- Job
Skip the pictures and extract all of the lines exactly as written.
## START Recorded information
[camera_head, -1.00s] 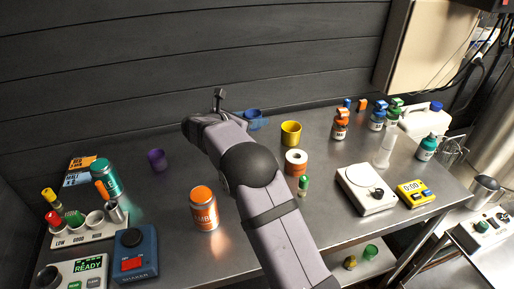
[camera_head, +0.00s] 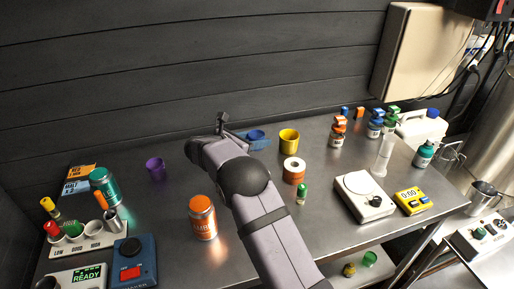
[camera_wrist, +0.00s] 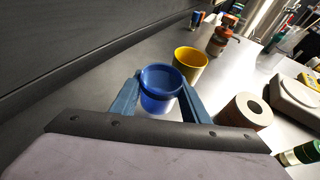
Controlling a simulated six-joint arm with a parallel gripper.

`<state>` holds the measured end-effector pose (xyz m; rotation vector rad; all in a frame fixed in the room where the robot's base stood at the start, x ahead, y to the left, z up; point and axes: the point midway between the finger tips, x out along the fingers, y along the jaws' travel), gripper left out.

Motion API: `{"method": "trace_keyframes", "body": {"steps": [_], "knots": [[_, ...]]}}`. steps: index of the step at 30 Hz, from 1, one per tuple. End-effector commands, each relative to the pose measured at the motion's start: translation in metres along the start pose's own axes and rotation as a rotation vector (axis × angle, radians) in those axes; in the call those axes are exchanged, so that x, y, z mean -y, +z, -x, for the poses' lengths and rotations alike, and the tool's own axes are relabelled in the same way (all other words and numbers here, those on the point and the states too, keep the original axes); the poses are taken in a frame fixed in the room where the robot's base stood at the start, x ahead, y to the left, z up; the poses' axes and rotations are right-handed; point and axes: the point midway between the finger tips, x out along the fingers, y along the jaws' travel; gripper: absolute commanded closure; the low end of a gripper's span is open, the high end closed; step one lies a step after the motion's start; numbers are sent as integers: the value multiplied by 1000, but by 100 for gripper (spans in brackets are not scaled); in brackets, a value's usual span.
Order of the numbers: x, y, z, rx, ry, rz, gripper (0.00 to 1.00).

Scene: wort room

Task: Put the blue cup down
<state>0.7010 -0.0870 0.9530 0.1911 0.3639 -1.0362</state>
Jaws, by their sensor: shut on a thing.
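The blue cup (camera_wrist: 160,86) is upright between the two blue fingers of my gripper (camera_wrist: 159,96) in the wrist view. The fingers are shut on it, one on each side. Its open top faces the camera and looks empty. In the head view the blue cup (camera_head: 257,140) shows partly behind my arm, near the back of the steel bench. I cannot tell whether its base touches the bench top.
A yellow cup (camera_head: 289,140) stands close to the right of the blue cup. A purple cup (camera_head: 155,169) is to the left. An orange can (camera_head: 202,217) stands left of my arm.

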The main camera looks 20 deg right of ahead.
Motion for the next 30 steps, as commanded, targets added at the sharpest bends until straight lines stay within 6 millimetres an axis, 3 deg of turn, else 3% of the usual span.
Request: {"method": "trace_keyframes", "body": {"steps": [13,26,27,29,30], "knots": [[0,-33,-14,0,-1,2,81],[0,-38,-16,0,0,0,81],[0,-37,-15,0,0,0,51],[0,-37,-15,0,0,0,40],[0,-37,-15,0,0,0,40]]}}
## END Recorded information
- Solved exercise
[camera_head, -1.00s] 
[camera_head, +0.00s] 
[camera_wrist, +0.00s] 
Controlling a simulated six-joint arm with a parallel gripper.

`<state>` holds the measured end-effector pose (xyz m; rotation vector rad; all in a frame fixed in the room where the robot's base stood at the start, x ahead, y to the left, z up; point and axes: the point midway between the finger tips, x out along the fingers, y along the jaws' travel), gripper left out.

Motion API: `{"method": "trace_keyframes", "body": {"steps": [_], "knots": [[_, ...]]}}`. steps: index of the step at 30 Hz, from 1, one per tuple. End-effector commands, each relative to the pose measured at the motion's start: translation in metres along the start pose's own axes and rotation as a rotation vector (axis × angle, radians) in those axes; in the call those axes are exchanged, so that x, y, z mean -y, +z, -x, for the poses' lengths and rotations alike, and the tool's own axes are relabelled in the same way (all other words and numbers here, those on the point and the states too, keep the original axes); the poses are taken in a frame fixed in the room where the robot's base stood at the start, x ahead, y to the left, z up; the poses' axes and rotations are right-handed; point and axes: the point midway between the finger tips, x out along the fingers, y along the jaws' travel; gripper: absolute commanded closure; the low end of a gripper's span is open, the high end closed; step one lies a step after the motion's start; numbers are sent as integers: the value multiplied by 1000, but by 100 for gripper (spans in brackets are not scaled); in brackets, a value's usual span.
Order of the numbers: x, y, z, rx, ry, rz, gripper (0.00 to 1.00).

Scene: wort room

Task: Put the blue cup down
<state>0.7010 -0.0870 0.9530 0.1911 0.3639 -1.0362</state>
Jaws, by their sensor: shut on a thing.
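The blue cup (camera_wrist: 160,86) is upright between the two blue fingers of my gripper (camera_wrist: 159,96) in the wrist view. The fingers are shut on it, one on each side. Its open top faces the camera and looks empty. In the head view the blue cup (camera_head: 257,140) shows partly behind my arm, near the back of the steel bench. I cannot tell whether its base touches the bench top.
A yellow cup (camera_head: 289,140) stands close to the right of the blue cup. A purple cup (camera_head: 155,169) is to the left. An orange can (camera_head: 202,217) stands left of my arm.

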The main camera looks 20 deg right of ahead.
Motion for the next 30 steps, as commanded, targets added at the sharpest bends until straight lines stay within 6 millimetres an axis, 3 deg of turn, else 3% of the usual span.
Request: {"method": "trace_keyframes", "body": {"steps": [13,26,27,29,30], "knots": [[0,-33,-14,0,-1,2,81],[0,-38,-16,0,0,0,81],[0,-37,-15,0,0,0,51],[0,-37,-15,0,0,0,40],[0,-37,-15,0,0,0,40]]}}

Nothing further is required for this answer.